ReMoRa: Multimodal Large Language Model based on Refined Motion Representation for Long-Video Understanding
Daichi Yashima, Shuhei Kurita, Yusuke Oda, Komei Sugiura
TL;DR
ReMoRa tackles long-form video understanding by moving from dense RGB frames to compressed-domain representations, addressing the $O(n^2)$ complexity of self-attention on long sequences. It retains a small set of I-frames for appearance and encodes temporal dynamics with motion vectors, then refines them with the Refined Motion Representation (RMR) to dense, fine-grained motion cues. A Hierarchical Motion State Space (HMSS) module models temporal dependencies in linear time $O(n)$ by exploiting the codec's GOP structure, enabling scalable long-video reasoning. The method yields state-of-the-art results across long-video benchmarks such as LongVideoBench, NExT-QA, and MLVU, and shows competitive performance on VideoMME and Perception Test, with efficient compute. This work supports practical deployment of video-language models for long narratives.
Abstract
While multimodal large language models (MLLMs) have shown remarkable success across a wide range of tasks, long-form video understanding remains a significant challenge. In this study, we focus on video understanding by MLLMs. This task is challenging because processing a full stream of RGB frames is computationally intractable and highly redundant, as self-attention have quadratic complexity with sequence length.
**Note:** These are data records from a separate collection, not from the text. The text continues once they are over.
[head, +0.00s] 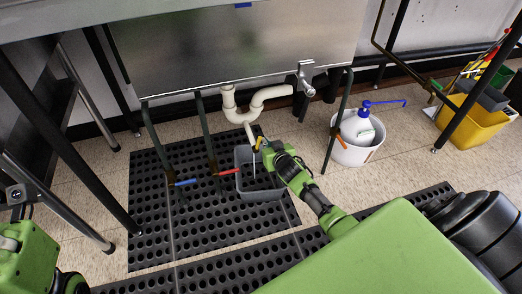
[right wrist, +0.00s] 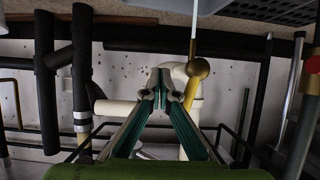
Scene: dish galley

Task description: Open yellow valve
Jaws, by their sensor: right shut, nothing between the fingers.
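The yellow valve handle (head: 258,143) is a small piece at the lower end of the white drain pipe, above a grey bin. My right gripper (head: 266,147) is right beside it, and its fingers partly hide the valve. In the right wrist view the gripper (right wrist: 160,78) is shut and empty. A yellow-brass valve part (right wrist: 197,70) shows just right of the fingertips there; I cannot tell whether they touch. A thin white line, like a stream, runs from the valve, and a similar one drops into the bin. My left gripper is out of view.
The grey bin (head: 262,194) stands on a perforated black mat (head: 215,235). A white bucket (head: 352,153) with a pump bottle and a yellow mop bucket (head: 461,125) stand right.

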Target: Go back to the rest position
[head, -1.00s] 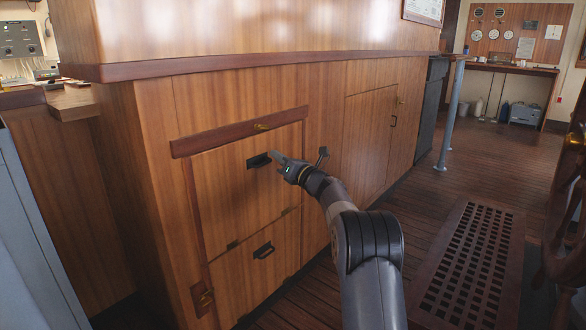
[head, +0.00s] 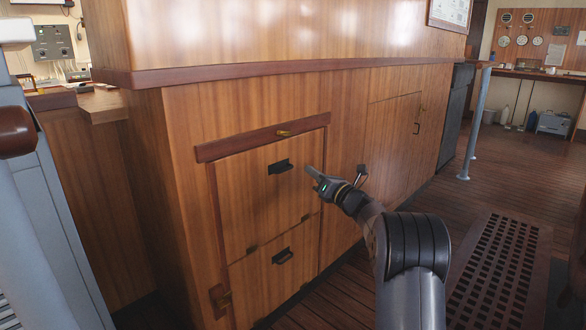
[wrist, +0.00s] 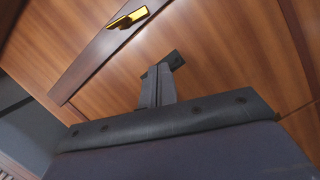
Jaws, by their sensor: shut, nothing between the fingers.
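My gripper (head: 312,174) is shut and empty, in front of the wooden cabinet's upper drawer (head: 255,205). Its fingertips are just right of the black handle (head: 281,167) in the head view and look apart from it. In the wrist view my shut fingers (wrist: 158,84) point at the wood front, and a dark piece of the handle (wrist: 176,60) shows just past their tips. Both drawers, upper and lower (head: 270,290), look shut.
A brass latch (head: 283,133) sits on the trim above the upper drawer. The lower drawer has its own black handle (head: 282,256). A grey-blue post (head: 474,125) and a dark floor grating (head: 503,270) are to the right. The plank floor beyond is open.

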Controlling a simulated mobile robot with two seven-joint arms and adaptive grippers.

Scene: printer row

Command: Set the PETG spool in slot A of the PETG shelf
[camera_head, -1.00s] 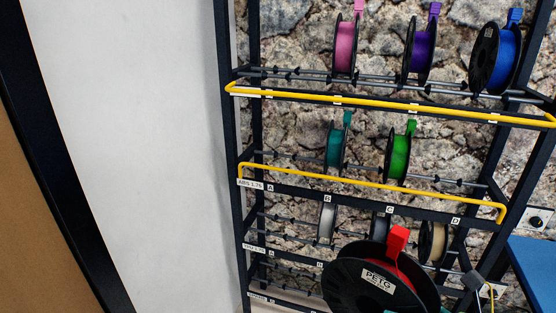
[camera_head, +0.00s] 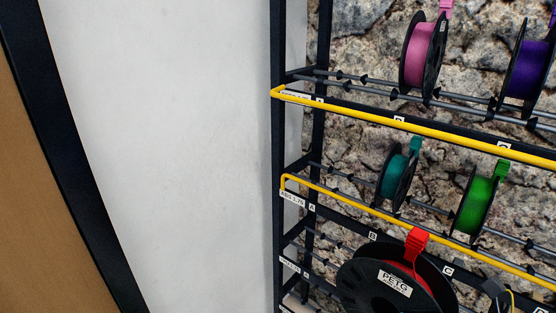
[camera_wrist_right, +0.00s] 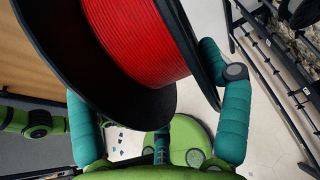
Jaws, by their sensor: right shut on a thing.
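The PETG spool (camera_head: 385,285) has black flanges, red filament and a red clip on top. It is low in the head view, in front of the shelf rack and apart from it. The spool fills the top of the right wrist view (camera_wrist_right: 140,45). The upper yellow-railed shelf (camera_head: 440,131) has a label too small to read; its slot A (camera_head: 319,100) is empty. My left gripper is not in view.
The upper shelf holds a pink spool (camera_head: 418,55) and a purple spool (camera_head: 530,68). The shelf below, labelled ABS 1.75, holds a teal spool (camera_head: 396,178) and a green spool (camera_head: 475,205). A dark rack post (camera_head: 279,150) and a white wall (camera_head: 180,130) stand to the left.

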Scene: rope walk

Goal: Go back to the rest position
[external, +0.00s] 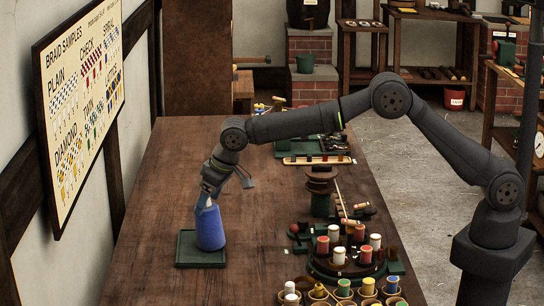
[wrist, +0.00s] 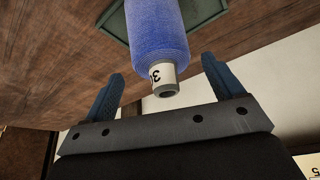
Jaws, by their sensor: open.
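My gripper (external: 212,184) is at the top of a blue thread cone (external: 210,229) in the external view. In the wrist view my gripper (wrist: 162,85) is open, with one finger on each side of the cone's tip and gaps between. The blue cone (wrist: 158,35) has a white label with dark marks and a grey tip. It stands upright on a green square tray (external: 200,263) on the wooden table. The tray's edge also shows in the wrist view (wrist: 203,12).
A round stand with red and white spools (external: 340,257) is right of the tray, with cups of coloured spools (external: 367,287) in front. A dark spool post (external: 320,190) stands behind. A braid sample board (external: 80,100) hangs on the left wall. The table's far left is clear.

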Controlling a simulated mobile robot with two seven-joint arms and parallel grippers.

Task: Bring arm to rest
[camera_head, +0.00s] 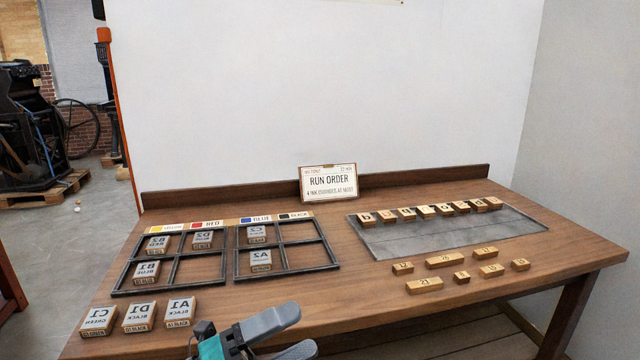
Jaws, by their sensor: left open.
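My left gripper (292,334) shows at the bottom middle, in front of the wooden table's (356,297) front edge. Its two grey fingers are apart with nothing seen between them. My right gripper is not in view. A black divided frame (170,287) lies on the left of the table, with several type blocks in its compartments, such as B2 (158,243), D2 (203,239), C2 (257,234), B1 (146,271) and A2 (261,260). Blocks C1 (98,319), D1 (139,314) and A1 (180,310) stand in a row in front of the frame.
A grey metal plate (440,242) on the right bears a row of wooden letter blocks (426,212). Several wooden pieces (445,260) lie in front of it. A "RUN ORDER" sign (328,183) stands at the back edge. The table's middle is clear.

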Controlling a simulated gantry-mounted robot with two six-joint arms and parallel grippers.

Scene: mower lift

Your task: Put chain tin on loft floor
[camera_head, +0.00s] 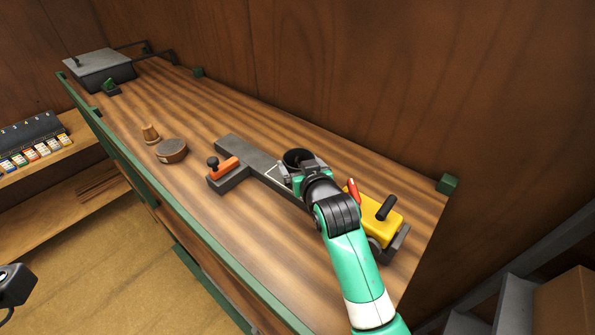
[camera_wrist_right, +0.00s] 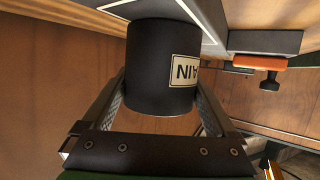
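The chain tin (camera_head: 297,157) is a small black cylinder between the fingers of my right gripper (camera_head: 298,177), over the right half of the long wooden surface (camera_head: 205,205). In the right wrist view the tin (camera_wrist_right: 160,65) shows a pale label with the letters "AIN". The finger pads of my right gripper (camera_wrist_right: 161,108) press against both of its sides. I cannot tell whether the tin's base touches anything. A dark part, likely of my left arm, shows at the left edge of the head view; its fingers are hidden. I cannot tell which surface is the loft floor.
A grey T-shaped bar with an orange clamp (camera_head: 225,168) lies beside the tin. A yellow machine with a black handle (camera_head: 372,218) stands to the right. A round brown tin (camera_head: 171,151) and a cork-like piece (camera_head: 151,134) sit left. A grey-lidded box (camera_head: 102,70) stands far left.

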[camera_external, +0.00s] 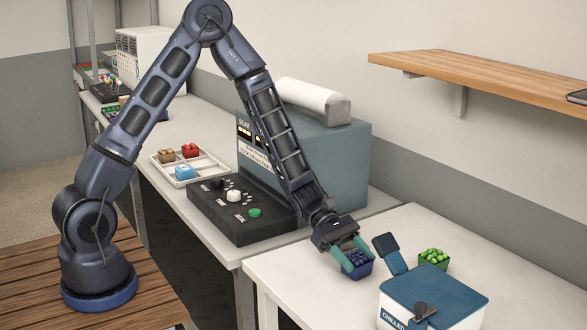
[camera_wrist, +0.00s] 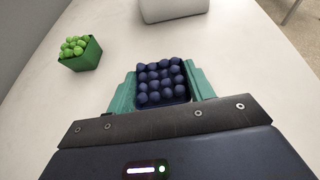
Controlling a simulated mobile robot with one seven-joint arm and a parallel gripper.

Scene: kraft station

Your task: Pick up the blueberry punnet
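The blueberry punnet (camera_external: 358,271) is a small dark blue tub filled with round blueberries. It is on the pale table's near part, left of the chilled box. It also shows at the centre of the wrist view (camera_wrist: 163,100). My gripper (camera_external: 361,264) reaches down to it, with one green finger on each side. In the wrist view my gripper's fingers (camera_wrist: 160,88) lie against the punnet's left and right walls and look shut on it. The punnet's underside is hidden, so I cannot tell whether it still touches the table.
A green punnet of green fruit (camera_external: 433,261) stands to the right, apart from my gripper. The white box marked CHILLED (camera_external: 455,315), with its blue lid (camera_external: 435,287), stands close in front. A sealing machine (camera_external: 345,160) is behind left. A wooden shelf (camera_external: 480,78) is above right.
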In this paper, we propose ReMoRa, a video MLLM that processes videos by operating directly on their compressed representations. A sparse set of RGB keyframes is retained for appearance, while temporal dynamics are encoded as a motion representation, removing the need for sequential RGB frames. These motion representations act as a compact proxy for optical flow, capturing temporal dynamics without full frame decoding. To refine the noise and low fidelity of block-based motions, we introduce a module to denoise and generate a fine-grained motion representation. Furthermore, our model compresses these features in a way that scales linearly with sequence length. We demonstrate the effectiveness of ReMoRa through extensive experiments across a comprehensive suite of long-video understanding benchmarks. ReMoRa outperformed baseline methods on multiple challenging benchmarks, including LongVideoBench, NExT-QA, and MLVU.